Jones Island was named by the Wilkes Expedition in 1841 in honor of Captain Jacob Jones, U.S. Navy. Jones, while master commandant of the sloop-of-war Wasp, captured the British brig Frolic on Oct. 18, 1812. The park was acquired from the U.S. Fish and Wildlife Service in 1983.
A Discover Pass is required for vehicle access to Washington state parks for day use. For more information about the Discover Pass and exemptions, please visit the Discover Pass web page
The park has 24 primitive campsites which are on a first come first serve basis. Two of the sites are part of the Cascadia Marine Trail and strictly reserved for those arriving by human- or wind-powered watercraft. Drinking water is available May through September. The park has six composting toilets. There is no garbage service to the park. Visitors must pack-out what they pack-in.
Two group camp areas may be reserved nine months in advance online or by calling 888-226-7688.

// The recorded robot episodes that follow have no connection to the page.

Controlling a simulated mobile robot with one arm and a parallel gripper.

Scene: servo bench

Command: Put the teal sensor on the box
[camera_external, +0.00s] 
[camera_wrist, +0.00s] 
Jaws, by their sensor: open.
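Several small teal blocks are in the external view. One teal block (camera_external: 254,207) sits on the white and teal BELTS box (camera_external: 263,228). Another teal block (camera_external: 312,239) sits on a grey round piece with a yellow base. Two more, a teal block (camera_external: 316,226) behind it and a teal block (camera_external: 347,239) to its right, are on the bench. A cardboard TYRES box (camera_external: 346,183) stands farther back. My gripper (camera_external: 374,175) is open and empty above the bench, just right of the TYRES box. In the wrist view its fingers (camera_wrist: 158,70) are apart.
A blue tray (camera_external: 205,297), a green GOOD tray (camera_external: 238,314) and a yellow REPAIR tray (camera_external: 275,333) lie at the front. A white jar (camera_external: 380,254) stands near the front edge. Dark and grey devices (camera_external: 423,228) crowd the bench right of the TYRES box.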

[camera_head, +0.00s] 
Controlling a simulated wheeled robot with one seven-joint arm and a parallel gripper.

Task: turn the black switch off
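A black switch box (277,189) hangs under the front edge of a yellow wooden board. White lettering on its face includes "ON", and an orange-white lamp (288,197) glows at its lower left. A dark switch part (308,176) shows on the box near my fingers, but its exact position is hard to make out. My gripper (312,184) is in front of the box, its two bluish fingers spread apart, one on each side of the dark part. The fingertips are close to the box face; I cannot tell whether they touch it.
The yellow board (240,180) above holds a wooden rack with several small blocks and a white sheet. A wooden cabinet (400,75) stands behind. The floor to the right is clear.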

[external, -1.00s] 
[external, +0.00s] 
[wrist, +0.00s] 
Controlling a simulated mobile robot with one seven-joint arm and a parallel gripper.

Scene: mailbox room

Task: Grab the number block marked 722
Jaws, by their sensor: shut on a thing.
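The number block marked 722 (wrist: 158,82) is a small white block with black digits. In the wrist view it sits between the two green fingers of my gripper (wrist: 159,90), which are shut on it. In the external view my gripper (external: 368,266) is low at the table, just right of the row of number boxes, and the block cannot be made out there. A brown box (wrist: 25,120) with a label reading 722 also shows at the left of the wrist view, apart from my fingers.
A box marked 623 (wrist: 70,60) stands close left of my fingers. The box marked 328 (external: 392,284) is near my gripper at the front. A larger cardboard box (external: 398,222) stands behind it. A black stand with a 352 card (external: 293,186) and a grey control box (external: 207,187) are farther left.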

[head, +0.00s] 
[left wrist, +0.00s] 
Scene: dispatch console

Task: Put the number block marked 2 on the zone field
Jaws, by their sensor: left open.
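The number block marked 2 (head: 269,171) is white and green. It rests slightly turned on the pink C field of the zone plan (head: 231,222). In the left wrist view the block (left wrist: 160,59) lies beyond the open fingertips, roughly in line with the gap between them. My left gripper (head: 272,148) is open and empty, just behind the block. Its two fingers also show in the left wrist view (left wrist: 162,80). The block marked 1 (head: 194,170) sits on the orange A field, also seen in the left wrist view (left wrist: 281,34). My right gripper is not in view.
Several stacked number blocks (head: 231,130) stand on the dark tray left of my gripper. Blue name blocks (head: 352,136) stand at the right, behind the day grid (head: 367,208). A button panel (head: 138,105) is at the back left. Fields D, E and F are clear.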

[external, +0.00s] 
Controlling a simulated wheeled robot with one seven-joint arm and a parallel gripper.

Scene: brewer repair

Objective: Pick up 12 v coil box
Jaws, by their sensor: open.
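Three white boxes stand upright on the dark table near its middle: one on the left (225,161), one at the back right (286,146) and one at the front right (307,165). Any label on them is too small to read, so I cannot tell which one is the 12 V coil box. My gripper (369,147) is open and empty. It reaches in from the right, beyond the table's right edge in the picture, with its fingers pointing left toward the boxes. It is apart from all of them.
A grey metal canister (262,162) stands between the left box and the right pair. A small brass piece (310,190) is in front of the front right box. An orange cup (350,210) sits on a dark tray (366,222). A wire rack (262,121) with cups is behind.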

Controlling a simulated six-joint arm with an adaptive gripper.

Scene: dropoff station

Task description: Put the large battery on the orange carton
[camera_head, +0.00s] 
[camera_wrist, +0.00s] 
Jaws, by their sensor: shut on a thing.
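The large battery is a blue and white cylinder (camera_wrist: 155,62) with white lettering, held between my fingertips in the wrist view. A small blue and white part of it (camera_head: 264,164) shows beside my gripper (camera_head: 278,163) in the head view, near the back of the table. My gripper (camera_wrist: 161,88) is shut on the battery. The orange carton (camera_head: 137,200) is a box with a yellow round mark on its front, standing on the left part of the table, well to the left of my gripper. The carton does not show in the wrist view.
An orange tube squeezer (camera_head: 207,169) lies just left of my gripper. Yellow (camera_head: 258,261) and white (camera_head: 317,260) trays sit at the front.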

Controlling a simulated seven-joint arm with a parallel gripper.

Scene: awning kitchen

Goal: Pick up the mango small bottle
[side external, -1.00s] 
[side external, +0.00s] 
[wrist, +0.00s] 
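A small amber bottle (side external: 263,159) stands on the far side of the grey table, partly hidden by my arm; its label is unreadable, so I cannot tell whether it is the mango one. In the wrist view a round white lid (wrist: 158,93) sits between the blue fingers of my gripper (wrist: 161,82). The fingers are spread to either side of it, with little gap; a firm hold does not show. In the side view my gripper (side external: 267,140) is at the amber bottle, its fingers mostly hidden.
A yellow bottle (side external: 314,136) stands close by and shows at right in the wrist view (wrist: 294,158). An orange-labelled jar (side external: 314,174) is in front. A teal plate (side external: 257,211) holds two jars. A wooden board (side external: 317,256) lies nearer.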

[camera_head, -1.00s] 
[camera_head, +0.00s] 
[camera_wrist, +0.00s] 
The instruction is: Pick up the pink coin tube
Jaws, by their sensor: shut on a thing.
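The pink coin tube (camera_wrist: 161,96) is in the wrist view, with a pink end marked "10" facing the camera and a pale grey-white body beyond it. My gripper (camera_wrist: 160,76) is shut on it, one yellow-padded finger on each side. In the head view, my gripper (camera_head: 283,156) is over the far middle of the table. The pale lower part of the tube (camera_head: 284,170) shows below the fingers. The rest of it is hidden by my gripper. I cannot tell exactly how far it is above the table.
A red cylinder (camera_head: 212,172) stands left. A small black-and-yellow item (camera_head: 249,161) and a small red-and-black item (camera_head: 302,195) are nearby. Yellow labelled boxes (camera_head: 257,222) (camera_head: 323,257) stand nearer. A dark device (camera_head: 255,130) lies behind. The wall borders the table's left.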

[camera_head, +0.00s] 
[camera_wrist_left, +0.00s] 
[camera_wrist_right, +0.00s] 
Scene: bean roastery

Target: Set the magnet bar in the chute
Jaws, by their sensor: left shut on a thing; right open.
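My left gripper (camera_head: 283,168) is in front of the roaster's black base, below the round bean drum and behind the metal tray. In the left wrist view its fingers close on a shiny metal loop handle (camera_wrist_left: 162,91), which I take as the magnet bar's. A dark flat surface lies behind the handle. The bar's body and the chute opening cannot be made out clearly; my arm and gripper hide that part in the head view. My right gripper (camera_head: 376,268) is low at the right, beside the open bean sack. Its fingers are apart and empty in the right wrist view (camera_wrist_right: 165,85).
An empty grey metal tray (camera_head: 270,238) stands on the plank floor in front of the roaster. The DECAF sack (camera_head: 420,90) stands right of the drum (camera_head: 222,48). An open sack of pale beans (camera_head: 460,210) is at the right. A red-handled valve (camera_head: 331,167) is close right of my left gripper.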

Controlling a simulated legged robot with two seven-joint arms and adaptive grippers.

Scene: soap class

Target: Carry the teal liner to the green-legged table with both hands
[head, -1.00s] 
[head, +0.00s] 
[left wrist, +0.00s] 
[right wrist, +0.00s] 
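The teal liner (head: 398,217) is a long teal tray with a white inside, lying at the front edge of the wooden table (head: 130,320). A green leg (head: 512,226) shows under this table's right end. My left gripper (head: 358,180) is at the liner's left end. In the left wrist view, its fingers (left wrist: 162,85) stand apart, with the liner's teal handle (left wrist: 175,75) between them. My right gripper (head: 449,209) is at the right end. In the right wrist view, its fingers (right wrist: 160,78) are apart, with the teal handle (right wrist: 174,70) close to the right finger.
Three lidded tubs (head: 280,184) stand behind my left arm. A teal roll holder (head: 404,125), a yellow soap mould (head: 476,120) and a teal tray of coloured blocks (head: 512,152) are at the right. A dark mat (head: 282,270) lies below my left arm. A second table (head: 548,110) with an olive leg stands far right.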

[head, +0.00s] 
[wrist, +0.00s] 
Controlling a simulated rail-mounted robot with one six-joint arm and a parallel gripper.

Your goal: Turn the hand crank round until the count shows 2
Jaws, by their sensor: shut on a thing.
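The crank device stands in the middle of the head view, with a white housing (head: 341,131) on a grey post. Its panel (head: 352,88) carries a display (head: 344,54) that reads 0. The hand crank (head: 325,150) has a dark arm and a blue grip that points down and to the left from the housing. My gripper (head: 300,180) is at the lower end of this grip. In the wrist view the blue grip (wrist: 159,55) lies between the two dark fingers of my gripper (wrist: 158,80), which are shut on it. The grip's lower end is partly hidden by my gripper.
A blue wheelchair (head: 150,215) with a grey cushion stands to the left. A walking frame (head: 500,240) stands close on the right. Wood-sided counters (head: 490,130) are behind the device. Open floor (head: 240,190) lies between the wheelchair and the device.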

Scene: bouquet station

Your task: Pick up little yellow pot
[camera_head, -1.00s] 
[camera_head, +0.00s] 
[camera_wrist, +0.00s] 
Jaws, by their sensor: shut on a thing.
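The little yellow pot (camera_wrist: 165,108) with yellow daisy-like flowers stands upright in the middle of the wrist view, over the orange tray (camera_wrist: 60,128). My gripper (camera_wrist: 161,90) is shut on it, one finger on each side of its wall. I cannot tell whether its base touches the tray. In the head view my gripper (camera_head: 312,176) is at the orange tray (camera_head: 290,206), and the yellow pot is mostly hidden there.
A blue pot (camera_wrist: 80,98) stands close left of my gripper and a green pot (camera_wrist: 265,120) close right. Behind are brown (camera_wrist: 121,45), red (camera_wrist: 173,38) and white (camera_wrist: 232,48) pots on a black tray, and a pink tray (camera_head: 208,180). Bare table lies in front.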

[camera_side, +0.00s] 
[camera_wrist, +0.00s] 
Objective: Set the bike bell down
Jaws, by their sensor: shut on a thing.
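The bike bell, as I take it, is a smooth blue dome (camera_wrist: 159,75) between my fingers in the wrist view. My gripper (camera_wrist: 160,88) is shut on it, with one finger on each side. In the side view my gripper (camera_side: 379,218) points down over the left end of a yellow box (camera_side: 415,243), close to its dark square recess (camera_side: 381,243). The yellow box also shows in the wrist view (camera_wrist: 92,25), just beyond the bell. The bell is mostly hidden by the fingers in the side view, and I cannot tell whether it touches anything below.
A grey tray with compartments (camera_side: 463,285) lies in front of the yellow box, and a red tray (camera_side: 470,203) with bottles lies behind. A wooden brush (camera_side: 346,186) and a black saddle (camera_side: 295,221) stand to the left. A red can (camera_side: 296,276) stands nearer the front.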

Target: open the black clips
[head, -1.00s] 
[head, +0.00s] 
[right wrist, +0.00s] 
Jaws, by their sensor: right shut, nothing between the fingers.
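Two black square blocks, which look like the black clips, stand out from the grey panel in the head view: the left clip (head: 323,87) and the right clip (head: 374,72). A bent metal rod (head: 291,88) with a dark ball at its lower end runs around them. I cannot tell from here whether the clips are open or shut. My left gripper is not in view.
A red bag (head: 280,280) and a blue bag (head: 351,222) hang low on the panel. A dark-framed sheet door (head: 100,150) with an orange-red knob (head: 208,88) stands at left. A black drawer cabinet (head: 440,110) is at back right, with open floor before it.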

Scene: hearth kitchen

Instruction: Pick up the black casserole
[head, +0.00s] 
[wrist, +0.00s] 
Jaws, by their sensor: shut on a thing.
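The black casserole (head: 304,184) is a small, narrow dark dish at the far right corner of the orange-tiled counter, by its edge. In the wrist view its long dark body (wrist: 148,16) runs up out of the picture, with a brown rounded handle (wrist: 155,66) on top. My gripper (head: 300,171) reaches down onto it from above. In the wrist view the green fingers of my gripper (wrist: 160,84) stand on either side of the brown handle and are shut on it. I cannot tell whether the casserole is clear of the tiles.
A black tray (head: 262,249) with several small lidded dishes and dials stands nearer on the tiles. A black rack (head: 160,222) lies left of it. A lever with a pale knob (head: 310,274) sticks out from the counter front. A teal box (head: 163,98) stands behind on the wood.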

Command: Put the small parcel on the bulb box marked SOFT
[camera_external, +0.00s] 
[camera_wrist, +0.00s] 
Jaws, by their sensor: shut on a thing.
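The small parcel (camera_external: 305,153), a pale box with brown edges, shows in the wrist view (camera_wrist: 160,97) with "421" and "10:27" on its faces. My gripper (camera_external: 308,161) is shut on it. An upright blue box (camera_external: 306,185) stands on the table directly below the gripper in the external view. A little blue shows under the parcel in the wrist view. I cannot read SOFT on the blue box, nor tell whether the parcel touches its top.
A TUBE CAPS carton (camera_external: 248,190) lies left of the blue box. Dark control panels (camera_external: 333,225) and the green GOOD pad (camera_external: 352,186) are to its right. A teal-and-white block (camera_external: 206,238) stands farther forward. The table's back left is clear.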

Located in San Juan County on Puget Sound, Jones Island provides seven mooring buoys and 128 linear feet of dock moorage at the North Cove. The removal of the moorage dock at North Cove begins in October and installation begins at the end of March. All floats will be installed no later than May 1. Mooring buoys remain in place year-round.
Anchorage is good at both the North and South Coves, but boaters are exposed to continuous boat wakes due to heave boat traffic during summer months. There are no good anchorage sites on the east or west side of the island.
During periods of high atmospheric pressure, strong northerly winds may develop causing rough water conditions at the North Cove moorage area. During low atmospheric conditions, the South Cove may be subjected to strong southerly wind.
There is a marked reef at the northeast entrance to North Cove and several unmarked, but charted rocks along the southeastern shore. Mariners should consult their charts in these areas.